De Defensiebegroting passeert voor het eerst de twintig miljard euro. Dat is significant meer dan vorig jaar, maar nog niet voldoende om op 2 procent van het BBP uit te komen, zoals was afgesproken. Uit de Prinsjesdag-stukken blijkt ook weer dat er veel nieuwe materieelsprojecten zijn. Behalve de verwachtte budgetaanpassingen in verband met onder andere inflatie, zijn ook veel vertragingen te zien. Concreet betekent dat dat het CSS toch tijdens de bouw niet voorzien wordt van alle wapens en sensoren.
Illustratie van de toekomstige Zr.Ms. Den Helder naast LCF Zr.Ms. Evertsen. De Den Helder zal later dan verwacht voorzien worden van wapens en sensoren. (Beeld: Defensie)
Voor 2024 is 21,4 miljard euro begroot voor defensie-uitgaven, daarmee zou de NAVO-norm van 2 procent wel worden gehaald. Maar in dat budget zit ook 1,2 miljard euro steun aan Oekraïne. En dergelijke bedragen tellen niet mee als het gaat om de NAVO-norm (omdat het geen uitgaven betreft aan de eigen krijgsmacht). Zonder de steun aan Oekraïne mee te tellen, komt Nederland in 2024 naar verwachting uit op 1,95 procent, in 2025 zal dat 1,93 procent zijn. Dat ondanks de forse budgetverhoging -voor dit jaar was zo'n 15 miljard begroot- de NAVO-norm niet wordt gehaald, heeft te maken met de groep van de economie.

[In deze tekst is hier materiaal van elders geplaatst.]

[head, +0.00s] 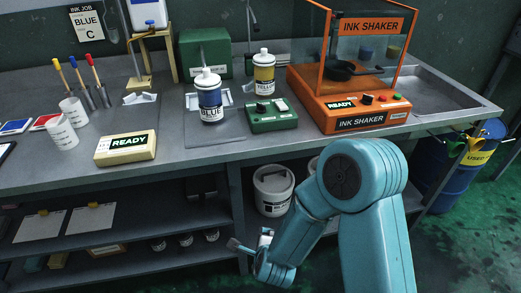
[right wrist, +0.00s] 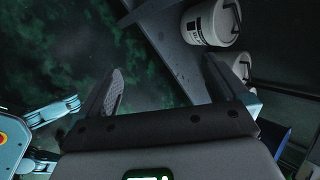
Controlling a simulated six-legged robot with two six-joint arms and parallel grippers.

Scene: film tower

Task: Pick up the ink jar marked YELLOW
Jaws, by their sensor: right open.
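The ink jar marked YELLOW (head: 264,75) stands upright on the grey workbench, just behind a small green control box. It has a white cap and a yellow band. A similar jar marked BLUE (head: 210,97) stands to its left, on a grey mat. My right arm enters the head view from the lower right, and its hand is low, in front of the bench and below the top, well away from both jars. In the right wrist view my right gripper (right wrist: 166,80) is open and empty, with its two fingers wide apart. My left gripper is not clearly in view.
The green control box (head: 272,116) stands in front of the yellow jar. The orange ink shaker (head: 355,112) is to its right. A cream READY box (head: 126,148) is at the left front. Below the bench, a white bucket (head: 273,190) is near my right arm; a blue drum (head: 465,165) stands right.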

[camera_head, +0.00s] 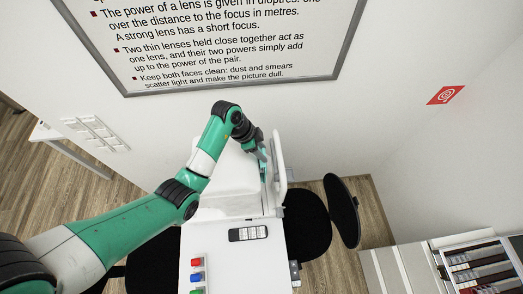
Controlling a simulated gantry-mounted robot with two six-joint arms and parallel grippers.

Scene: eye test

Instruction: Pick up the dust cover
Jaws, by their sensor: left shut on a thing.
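The dust cover (228,172) is a white, rounded, box-like shape at the far end of the white table, in the middle of the head view. My left arm reaches over it from the left and hides part of its upper left side. My left gripper (264,168) points down at the cover's right side, beside an upright white panel. It is shut on the dust cover's edge there; the fingertips are small and partly hidden. What is under the cover is hidden. My right gripper is not in view.
The upright white panel (279,158) stands close to the gripper. The white table (233,272) carries a dark remote-like device (248,233) and red, blue and green blocks (196,276). A black chair (343,211) is at the right. A framed text board (215,45) hangs behind.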

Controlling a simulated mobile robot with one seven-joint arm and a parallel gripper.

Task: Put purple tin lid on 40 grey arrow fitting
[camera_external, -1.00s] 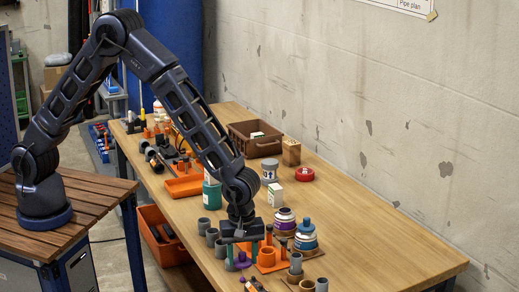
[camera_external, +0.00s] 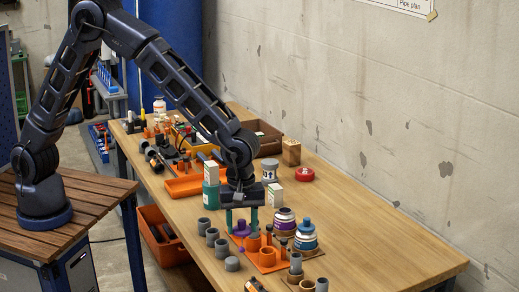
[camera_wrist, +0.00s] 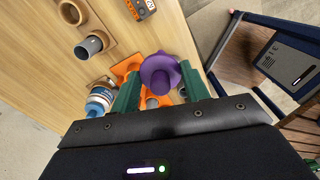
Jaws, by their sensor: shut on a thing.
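The purple tin lid (camera_wrist: 158,72) shows in the wrist view as a wide disc with a narrower raised part. It is between the green fingers of my gripper (camera_wrist: 160,84), which is shut on it. In the external view my gripper (camera_external: 241,222) holds the lid (camera_external: 241,229) above the left end of the orange board (camera_external: 283,262). Several grey fittings (camera_external: 221,249) stand in a row left of the orange board. I cannot read a 40 or an arrow on any of them.
The orange board bears orange cups (camera_external: 267,257). A blue-topped tin (camera_external: 306,236) stands beside it. A small board at the front carries grey and brown pipe pieces (camera_external: 295,263).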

De totale uitgaven van het Rijk zijn gestegen van ruim 350 miljard naar dik 390 miljard euro. Voor meer posten dan alleen Defensie is dus extra geld gereserveerd, toch is Defensie ook binnen de totale Rijksbegroting belangrijker geworden. Stond Defensie in 2013 nog op een negende plaats als het gaat om de grootte van het budget, in 2024 neemt Defensie de zesde plaats in.
61 miljoen extra voor marine
Defensie krijgt dus 6,3 miljard euro extra, maar dat betekent nog niet dat 'Den Helder' veel meer te besteden krijgt, zo blijkt uit de cijfers. De marinebegroting stijgt namelijk met 61 miljoen euro. Vorig jaar passeerde de marinebegroting voor het eerst (nipt) de 1 miljard euro, voor 2024 blijft het er met 1,07 miljard euro wel weer net boven (stijging 6 procent). Ook de andere krijgsmachtdelen krijgen niet veel extra. De landmacht mag met 93 miljoen euro procentueel het minst bijplussen (stijging van 5 procent vergeleken met de plannen voor 2023). De luchtmacht ziet een stijging van 9 procent: 70 miljoen erbij. Inflatie meegerekend gaan de krijgsmachtdelen er dus nauwelijks op vooruit.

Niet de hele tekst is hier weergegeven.